Originally published on January 18, 2019 7:51 am
Cheers from environmental groups drowned out nearby construction noise in downtown Denver Thursday morning after Gov. Jared Polis announced an executive order that aims to bring more electric vehicles to Colorado.
After arriving in a blue electric car, Polis said at the press conference he is creating a working group to lead the effort to reduce vehicle emissions. He also said the state will spend some of the $70 million it got from the Volkswagen emission cheating scandal on electric charging stations.
"Electrifying vehicles today leads to cleaner air today as well as saving consumers money," Polis said.
He cited a 2017 study that estimated the switch to zero-emission vehicles would save drivers billions of dollars on fuel and maintenance costs.
Polis was joined by state lawmakers from both sides of the aisle and his new transportation director, Shoshana Lew, as he outlined the plans.
The move was applauded by environmental groups who view it as an important step toward combating the effects of climate change.
Kelly Nordini, executive director of Conservation Colorado, predicts the governor's actions will entice electric car manufacturers to offer more models in the state.
"States that have adopted this zero-vehicle emission standard … the auto dealers follow that leadership," she said. "Putting this in place says to auto dealers 'we're serious about electric vehicles. Come to Colorado. Offer consumers a lot of choices.' And that's how you grow the market and really clean up the air."
Polis campaigned on a goal of getting the state's electric grid to use 100 percent renewable energy by 2040.
As he outlined his plans for promoting electric vehicles, the governor appeared to acknowledge his zero-emission program might concern some Colorado residents.
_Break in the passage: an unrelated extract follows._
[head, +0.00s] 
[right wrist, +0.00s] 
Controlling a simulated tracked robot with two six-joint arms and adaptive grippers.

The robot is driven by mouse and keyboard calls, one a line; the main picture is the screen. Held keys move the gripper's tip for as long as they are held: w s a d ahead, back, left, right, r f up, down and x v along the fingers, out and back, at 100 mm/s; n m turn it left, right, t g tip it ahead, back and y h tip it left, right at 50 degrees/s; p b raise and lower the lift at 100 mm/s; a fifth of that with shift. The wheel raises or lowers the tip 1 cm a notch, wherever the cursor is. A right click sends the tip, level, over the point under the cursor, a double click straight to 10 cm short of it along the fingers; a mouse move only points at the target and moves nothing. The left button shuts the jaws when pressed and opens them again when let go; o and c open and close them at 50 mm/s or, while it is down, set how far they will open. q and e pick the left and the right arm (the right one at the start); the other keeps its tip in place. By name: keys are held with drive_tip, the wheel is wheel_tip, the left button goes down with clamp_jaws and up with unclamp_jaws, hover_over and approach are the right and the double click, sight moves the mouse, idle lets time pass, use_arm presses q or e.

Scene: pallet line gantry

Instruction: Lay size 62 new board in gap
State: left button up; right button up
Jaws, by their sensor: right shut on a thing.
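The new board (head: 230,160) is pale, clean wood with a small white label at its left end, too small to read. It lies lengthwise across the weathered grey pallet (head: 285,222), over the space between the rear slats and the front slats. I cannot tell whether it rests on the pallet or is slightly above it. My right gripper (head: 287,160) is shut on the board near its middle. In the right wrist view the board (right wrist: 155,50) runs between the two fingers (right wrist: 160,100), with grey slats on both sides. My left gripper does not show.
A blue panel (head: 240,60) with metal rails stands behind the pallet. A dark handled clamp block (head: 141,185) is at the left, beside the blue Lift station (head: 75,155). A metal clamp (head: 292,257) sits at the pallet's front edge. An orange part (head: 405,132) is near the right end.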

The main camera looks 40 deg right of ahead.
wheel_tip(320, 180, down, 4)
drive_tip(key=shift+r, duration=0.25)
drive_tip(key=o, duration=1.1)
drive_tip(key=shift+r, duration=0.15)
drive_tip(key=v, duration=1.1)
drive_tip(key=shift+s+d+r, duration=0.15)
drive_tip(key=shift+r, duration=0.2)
He sought to reassure farmers and ranchers the order would not affect their choice of vehicles.
"Change presents opportunities and challenges," Polis said. "Nothing in this executive order adds any restrictions on tractors or specialized farm equipment that are important for the competitiveness of our agriculture community."
Some Republican state lawmakers were critical of the executive order. In a statement, Sen. John Cooke, of Greeley, and Sen. Ray Scott, of Grand Junction, said it would lead to increased costs for car buyers.
"While the Governor is correct in showing growth in the purchase of electric vehicles, what he forgets is that those in the lower and middle class of Colorado are undeniably sticking with gas-powered automobiles due to their overwhelmingly lower costs and reliability," the senators wrote.